Problem description: Where does the string "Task" appear in the records? Copy every line that contains it.

------------------------------------------------------------------------

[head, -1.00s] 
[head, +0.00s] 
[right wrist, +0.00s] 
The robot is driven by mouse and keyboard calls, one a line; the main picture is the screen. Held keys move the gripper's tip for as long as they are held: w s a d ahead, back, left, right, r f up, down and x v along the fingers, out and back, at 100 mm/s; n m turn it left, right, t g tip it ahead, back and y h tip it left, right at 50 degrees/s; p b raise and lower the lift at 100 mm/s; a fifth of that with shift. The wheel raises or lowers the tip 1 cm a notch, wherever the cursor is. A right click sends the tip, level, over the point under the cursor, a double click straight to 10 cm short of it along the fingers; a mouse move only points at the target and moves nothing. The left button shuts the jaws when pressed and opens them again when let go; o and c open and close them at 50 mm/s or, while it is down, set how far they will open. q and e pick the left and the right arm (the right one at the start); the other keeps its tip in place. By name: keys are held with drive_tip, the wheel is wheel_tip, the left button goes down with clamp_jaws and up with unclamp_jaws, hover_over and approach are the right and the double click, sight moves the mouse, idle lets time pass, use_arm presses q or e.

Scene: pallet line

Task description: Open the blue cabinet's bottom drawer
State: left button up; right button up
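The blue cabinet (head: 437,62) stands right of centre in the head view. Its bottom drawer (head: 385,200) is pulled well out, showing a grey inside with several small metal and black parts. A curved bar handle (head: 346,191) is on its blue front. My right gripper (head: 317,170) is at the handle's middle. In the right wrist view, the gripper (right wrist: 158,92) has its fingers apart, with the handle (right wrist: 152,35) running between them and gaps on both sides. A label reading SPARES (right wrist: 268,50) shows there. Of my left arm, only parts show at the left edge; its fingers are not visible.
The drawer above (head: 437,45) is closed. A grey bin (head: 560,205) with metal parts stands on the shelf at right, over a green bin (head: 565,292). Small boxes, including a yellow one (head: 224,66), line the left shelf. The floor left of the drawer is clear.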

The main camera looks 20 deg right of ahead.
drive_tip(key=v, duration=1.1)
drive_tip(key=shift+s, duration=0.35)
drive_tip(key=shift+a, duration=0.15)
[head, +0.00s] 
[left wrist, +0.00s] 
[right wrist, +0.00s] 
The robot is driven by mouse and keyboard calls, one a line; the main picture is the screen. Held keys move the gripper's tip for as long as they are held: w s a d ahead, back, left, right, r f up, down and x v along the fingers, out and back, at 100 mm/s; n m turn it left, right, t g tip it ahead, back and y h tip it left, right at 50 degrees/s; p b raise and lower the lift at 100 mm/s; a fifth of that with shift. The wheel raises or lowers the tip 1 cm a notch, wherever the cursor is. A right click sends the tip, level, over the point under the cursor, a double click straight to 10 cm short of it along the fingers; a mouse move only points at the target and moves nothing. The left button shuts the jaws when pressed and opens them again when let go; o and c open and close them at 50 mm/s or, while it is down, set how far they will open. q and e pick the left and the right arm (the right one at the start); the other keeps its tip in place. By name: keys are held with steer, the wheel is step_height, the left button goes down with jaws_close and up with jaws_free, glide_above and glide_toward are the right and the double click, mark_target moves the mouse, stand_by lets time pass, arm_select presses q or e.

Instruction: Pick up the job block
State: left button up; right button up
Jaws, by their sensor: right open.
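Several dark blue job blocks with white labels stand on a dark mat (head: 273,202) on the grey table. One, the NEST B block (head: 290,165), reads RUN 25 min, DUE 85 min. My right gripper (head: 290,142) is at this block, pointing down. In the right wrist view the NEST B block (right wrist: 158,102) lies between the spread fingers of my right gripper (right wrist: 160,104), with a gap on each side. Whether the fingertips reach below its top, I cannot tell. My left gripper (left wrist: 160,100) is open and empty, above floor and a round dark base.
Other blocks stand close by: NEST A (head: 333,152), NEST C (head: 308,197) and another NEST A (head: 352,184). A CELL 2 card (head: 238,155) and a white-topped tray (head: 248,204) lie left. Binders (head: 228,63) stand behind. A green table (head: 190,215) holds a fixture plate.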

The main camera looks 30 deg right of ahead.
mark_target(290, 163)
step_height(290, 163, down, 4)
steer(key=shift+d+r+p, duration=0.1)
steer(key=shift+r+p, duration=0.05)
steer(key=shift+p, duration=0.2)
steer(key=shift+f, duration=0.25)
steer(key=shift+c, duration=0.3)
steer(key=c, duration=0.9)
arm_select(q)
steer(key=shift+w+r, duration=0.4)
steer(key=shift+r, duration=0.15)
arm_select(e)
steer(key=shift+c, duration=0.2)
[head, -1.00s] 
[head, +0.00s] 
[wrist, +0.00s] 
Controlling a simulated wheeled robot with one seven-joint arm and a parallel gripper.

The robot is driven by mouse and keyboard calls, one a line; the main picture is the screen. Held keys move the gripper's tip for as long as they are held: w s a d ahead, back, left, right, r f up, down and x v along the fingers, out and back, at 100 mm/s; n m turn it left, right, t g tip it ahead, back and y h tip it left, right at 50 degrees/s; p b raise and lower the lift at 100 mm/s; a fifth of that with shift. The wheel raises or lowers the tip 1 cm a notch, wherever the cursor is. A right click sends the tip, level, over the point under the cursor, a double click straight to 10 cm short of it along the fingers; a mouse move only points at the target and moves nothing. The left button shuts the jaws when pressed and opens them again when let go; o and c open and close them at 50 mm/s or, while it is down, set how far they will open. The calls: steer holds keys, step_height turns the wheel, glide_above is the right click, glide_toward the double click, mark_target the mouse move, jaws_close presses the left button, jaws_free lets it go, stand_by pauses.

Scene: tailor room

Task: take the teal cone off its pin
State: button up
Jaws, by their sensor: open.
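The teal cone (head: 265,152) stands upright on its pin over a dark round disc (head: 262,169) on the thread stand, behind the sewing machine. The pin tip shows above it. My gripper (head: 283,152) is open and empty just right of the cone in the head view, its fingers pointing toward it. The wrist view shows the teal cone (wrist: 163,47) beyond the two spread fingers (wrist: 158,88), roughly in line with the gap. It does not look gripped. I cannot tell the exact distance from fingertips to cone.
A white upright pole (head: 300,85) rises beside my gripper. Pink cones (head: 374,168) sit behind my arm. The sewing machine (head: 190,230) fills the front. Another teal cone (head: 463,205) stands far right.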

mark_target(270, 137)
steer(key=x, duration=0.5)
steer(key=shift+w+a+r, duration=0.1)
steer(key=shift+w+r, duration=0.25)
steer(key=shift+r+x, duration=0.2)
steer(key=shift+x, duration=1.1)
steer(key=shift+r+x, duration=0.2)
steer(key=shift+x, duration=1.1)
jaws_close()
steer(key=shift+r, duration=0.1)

------------------------------------------------------------------------

Full solution:
Task description: Open the blue cabinet's bottom drawer
Task: take the teal cone off its pin

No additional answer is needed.